Sometimes I wonder if it really exists or if I just put it together in my mind. Then I visit and find it again.

I do not live there now. Circumstances have allowed me to study there, work there, live and learn, have forced me to leave twice and only time will tell if I will have the wherewithal and enough good reasons to try and plant my own roots in its soil again. I already know I will never quite fit in there either; as a friend pointed out long ago, ‘you will always be a nice oddity’. But it will always be the country of my heart.

So is it loneliness I feel? Or is it longing? And if it’s the latter, what is the cure? Cultivate the land you love inside yourself? That has got to be the zen answer, but it’s not quite enough. What about all those people whose lands have really been devastated? Can one reconstruct a place one loves in a different place altogether?
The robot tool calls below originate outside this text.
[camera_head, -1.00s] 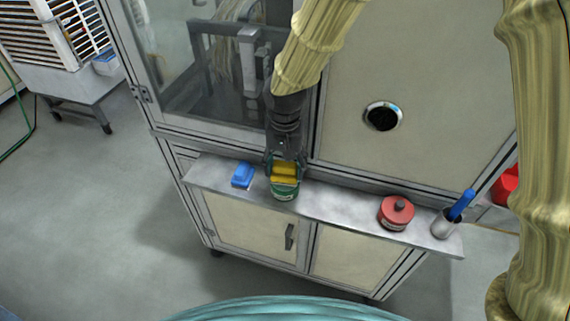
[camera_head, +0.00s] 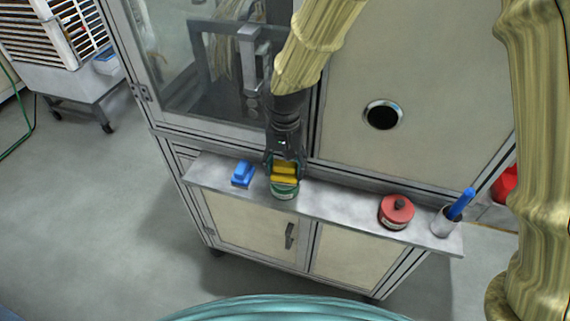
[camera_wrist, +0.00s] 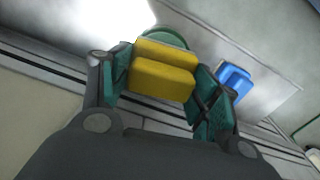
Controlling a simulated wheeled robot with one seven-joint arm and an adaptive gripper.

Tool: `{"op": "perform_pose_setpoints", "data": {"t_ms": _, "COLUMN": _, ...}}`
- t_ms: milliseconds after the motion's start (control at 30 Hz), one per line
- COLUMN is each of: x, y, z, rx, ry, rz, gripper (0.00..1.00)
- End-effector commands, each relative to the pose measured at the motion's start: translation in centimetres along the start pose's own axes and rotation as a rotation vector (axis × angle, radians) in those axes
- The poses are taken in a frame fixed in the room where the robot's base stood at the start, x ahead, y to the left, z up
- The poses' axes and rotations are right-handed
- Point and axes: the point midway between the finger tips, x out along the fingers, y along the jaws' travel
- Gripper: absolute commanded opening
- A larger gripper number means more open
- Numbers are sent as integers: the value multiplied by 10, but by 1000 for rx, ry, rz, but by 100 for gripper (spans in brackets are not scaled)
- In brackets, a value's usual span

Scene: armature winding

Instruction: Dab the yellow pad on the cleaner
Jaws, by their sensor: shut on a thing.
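The yellow pad (camera_head: 285,173) is between the fingers of my gripper (camera_head: 285,170), which is shut on it. It also shows in the wrist view (camera_wrist: 162,72), with a finger on each side. The green round tin (camera_head: 284,190), probably the cleaner, stands on the grey shelf right below the pad. In the wrist view only an edge of the green tin (camera_wrist: 168,37) shows behind the pad. The pad is at or just above the tin's top; I cannot tell whether they touch.
A blue block-like item (camera_head: 243,174) sits on the shelf (camera_head: 335,205) just left of the tin. A red round tin (camera_head: 396,212) and a metal cup with a blue-handled tool (camera_head: 446,222) stand to the right. The cabinet front rises behind the shelf.

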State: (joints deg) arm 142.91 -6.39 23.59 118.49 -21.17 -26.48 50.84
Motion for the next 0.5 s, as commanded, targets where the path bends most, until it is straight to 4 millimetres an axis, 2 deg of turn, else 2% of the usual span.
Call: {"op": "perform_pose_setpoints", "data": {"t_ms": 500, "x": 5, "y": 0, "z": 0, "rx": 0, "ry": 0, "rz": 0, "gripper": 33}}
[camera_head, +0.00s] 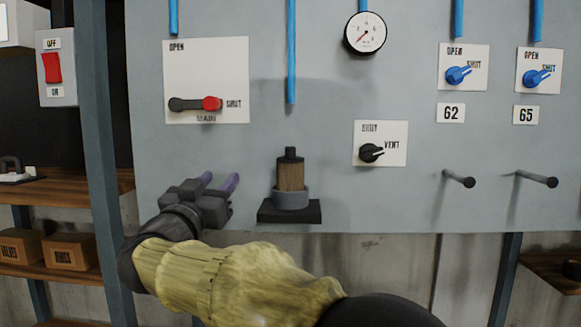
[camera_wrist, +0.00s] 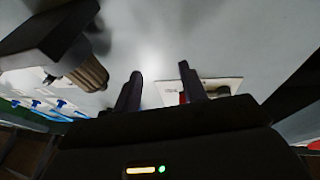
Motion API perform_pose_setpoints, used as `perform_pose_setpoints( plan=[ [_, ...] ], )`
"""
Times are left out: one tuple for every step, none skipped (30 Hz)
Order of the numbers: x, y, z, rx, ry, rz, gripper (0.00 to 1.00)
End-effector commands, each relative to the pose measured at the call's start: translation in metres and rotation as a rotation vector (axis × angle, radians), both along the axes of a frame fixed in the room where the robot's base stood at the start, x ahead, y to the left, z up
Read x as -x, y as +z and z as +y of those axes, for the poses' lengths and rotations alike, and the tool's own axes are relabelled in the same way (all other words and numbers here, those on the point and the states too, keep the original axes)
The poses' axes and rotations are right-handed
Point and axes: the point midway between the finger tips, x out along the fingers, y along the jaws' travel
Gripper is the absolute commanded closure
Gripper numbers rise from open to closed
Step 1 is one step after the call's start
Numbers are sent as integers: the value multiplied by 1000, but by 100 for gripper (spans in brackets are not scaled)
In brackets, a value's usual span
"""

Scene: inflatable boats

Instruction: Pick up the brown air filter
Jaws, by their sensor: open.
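The brown air filter (camera_head: 291,177) stands upright in a grey cup (camera_head: 291,199) on a small dark shelf (camera_head: 290,213) fixed to the grey panel. It has a black cap on top. My gripper (camera_head: 220,181), with purple fingers, is to the left of the filter at about its height, apart from it, open and empty. In the wrist view the filter (camera_wrist: 90,73) shows at the left, outside the fingers, with the dark shelf (camera_wrist: 45,35) beside it.
Above my gripper is a white plate with a red-tipped lever (camera_head: 211,103). A vent knob (camera_head: 371,152) is right of the filter. Two pegs (camera_head: 460,179) (camera_head: 537,179) stick out farther right. A blue-grey post (camera_head: 103,150) and wooden shelves (camera_head: 65,190) stand at the left.

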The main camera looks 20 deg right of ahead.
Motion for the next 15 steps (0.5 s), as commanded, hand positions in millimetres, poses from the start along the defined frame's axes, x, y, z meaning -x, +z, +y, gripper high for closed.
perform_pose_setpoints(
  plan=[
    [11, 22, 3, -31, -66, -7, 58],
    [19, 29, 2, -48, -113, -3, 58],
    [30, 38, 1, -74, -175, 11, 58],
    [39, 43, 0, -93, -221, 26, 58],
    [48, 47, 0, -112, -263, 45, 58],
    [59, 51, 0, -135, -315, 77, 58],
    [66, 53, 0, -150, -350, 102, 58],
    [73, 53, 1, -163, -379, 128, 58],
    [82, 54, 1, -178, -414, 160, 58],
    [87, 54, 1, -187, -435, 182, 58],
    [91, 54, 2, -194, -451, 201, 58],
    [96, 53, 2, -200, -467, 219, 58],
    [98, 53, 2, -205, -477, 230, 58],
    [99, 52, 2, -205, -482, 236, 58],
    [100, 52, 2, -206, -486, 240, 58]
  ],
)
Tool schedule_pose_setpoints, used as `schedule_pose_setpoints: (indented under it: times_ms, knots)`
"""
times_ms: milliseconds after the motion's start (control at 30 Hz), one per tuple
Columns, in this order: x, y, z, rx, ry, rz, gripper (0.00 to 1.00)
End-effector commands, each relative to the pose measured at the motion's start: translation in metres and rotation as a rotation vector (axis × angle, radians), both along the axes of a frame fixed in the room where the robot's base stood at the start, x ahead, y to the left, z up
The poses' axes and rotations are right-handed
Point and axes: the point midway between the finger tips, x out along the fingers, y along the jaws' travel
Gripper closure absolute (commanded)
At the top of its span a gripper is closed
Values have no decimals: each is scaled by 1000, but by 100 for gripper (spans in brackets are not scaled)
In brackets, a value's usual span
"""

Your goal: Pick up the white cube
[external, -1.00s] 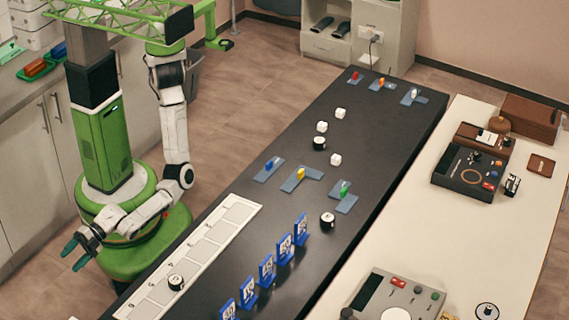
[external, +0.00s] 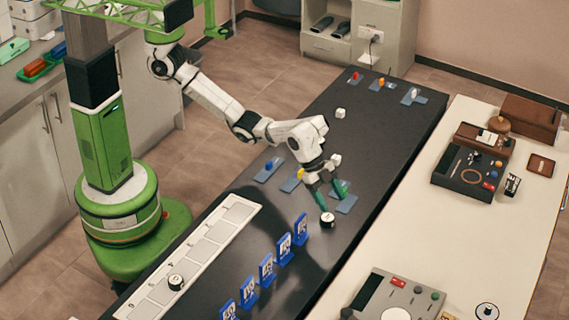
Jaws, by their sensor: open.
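One small white cube (external: 340,113) lies on the far part of the dark table. Another white cube (external: 336,159) shows just right of my wrist, partly close behind the arm. A third white cube, seen earlier left of these, is hidden behind my arm now. My gripper (external: 331,198) has green fingers, is open and points down over the table. It is nearer the camera than the white cubes, between a blue plate with a green piece (external: 346,196) and a black round piece with a white top (external: 327,220). I see nothing between the fingers.
Blue numbered stands (external: 267,271) line the near part of the dark table (external: 375,130). A white strip of squares (external: 208,251) lies along its left side with a black round piece (external: 176,282). Blue plates with coloured pegs (external: 382,85) lie at the far end. A cream table (external: 420,240) stands right.

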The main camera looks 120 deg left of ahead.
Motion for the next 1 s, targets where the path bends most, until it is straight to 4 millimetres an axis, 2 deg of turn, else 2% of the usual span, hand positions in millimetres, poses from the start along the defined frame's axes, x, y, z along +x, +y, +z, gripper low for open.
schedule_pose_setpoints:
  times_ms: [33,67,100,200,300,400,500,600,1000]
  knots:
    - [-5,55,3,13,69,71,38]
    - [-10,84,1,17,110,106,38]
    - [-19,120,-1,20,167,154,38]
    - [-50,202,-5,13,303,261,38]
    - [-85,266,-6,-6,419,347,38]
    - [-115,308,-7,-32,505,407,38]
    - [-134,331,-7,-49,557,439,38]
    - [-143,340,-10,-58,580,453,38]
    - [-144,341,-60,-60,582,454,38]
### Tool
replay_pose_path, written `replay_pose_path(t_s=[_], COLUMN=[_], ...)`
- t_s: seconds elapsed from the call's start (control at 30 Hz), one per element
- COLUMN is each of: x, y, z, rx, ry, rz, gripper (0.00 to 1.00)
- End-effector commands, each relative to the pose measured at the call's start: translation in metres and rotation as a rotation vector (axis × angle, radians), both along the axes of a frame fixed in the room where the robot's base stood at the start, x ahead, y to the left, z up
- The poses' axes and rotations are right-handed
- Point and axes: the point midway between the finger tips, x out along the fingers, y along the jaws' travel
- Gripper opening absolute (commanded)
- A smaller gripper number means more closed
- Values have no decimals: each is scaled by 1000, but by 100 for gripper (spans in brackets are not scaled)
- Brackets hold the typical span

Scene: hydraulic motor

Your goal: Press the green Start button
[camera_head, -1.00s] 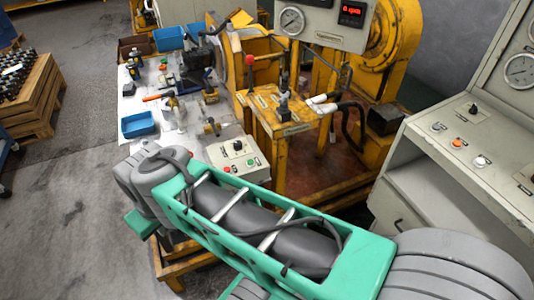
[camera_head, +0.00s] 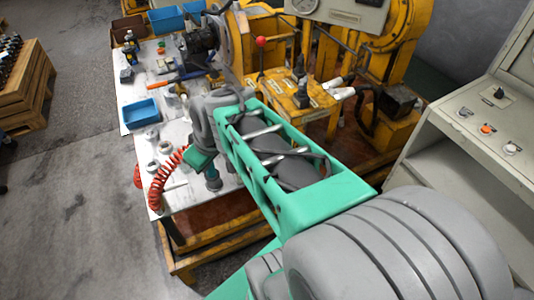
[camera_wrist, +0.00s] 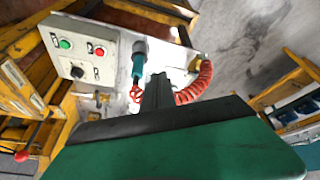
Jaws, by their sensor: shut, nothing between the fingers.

Writers can write it, that’s for sure, but even writers are not prepared to live in their imagination all the time and you cannot eat your dreams. I am afraid I may not have the answer to this one – except this, an emerging theme in these bits of trial and error: not on one’s own.

And so we return to my friend’s question and the response should have been this: only when my people are far from me. And then one lives in Sehnsucht, that German pining for what was and what may be. As for the rest: I am reminded of Geoffrey Rush as the impresario Philip Henslowe in ‘Shakespeare in Love’, whose response to any question when he is in a pickle, which is often, is “I don’t know. It’s a mystery,” and to do nothing. All may not be right in the end, but as all theatre people know some things do take care of themselves somehow. When we have no answer I suppose that is one thing in which we can trust, and we will find our way home.